--- AIM ---
List each line of the data that holds the string "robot", please.

#### INFORMATION PROVIDED ####

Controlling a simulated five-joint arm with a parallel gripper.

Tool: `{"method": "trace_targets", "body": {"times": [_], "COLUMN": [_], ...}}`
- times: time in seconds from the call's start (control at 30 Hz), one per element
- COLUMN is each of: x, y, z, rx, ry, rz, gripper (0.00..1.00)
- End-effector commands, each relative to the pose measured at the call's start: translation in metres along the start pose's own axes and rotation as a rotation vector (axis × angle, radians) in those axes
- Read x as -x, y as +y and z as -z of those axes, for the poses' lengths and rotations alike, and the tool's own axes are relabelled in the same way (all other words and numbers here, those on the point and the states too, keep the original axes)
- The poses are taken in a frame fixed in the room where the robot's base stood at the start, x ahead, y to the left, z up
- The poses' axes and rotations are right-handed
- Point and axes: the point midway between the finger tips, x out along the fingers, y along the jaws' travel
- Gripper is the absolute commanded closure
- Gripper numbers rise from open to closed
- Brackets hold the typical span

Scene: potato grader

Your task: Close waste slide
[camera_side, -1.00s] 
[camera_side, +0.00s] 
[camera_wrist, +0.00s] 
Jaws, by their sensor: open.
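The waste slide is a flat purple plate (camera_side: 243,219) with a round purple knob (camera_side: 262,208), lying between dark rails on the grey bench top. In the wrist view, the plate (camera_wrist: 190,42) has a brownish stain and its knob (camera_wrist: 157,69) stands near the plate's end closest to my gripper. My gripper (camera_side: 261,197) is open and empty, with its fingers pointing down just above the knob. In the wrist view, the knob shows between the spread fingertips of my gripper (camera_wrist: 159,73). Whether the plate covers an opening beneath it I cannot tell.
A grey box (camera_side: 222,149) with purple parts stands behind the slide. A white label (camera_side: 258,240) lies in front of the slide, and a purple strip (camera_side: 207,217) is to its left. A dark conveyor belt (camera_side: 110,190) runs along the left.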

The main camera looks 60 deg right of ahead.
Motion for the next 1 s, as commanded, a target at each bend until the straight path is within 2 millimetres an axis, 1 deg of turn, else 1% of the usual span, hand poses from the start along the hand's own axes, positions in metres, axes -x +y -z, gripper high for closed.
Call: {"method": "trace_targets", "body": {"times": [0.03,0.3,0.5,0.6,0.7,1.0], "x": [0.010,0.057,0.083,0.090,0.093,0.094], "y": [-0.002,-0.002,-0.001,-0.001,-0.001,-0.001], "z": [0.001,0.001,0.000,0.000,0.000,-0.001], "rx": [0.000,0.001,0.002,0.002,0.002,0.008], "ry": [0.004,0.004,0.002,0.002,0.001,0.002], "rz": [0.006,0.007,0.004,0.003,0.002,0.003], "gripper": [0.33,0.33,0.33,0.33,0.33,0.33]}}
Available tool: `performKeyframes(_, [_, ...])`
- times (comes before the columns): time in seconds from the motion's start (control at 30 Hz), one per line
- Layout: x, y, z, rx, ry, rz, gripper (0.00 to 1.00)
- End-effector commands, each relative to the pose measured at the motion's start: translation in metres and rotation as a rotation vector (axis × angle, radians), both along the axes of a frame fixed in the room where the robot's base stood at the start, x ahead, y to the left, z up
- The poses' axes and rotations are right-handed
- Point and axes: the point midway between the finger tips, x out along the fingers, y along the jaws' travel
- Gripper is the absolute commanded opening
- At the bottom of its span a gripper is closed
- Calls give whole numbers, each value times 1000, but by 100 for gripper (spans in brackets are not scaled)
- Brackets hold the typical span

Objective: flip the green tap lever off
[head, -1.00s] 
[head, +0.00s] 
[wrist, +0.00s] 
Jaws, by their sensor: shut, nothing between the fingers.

####

--- ANSWER TO THIS EXERCISE ---
- The poses are taken in a frame fixed in the room where the robot's base stood at the start, x ahead, y to the left, z up
- End-effector commands, each relative to the pose measured at the motion's start: translation in metres and rotation as a rotation vector (axis × angle, radians), both along the axes of a frame fixed in the room where the robot's base stood at the start, x ahead, y to the left, z up

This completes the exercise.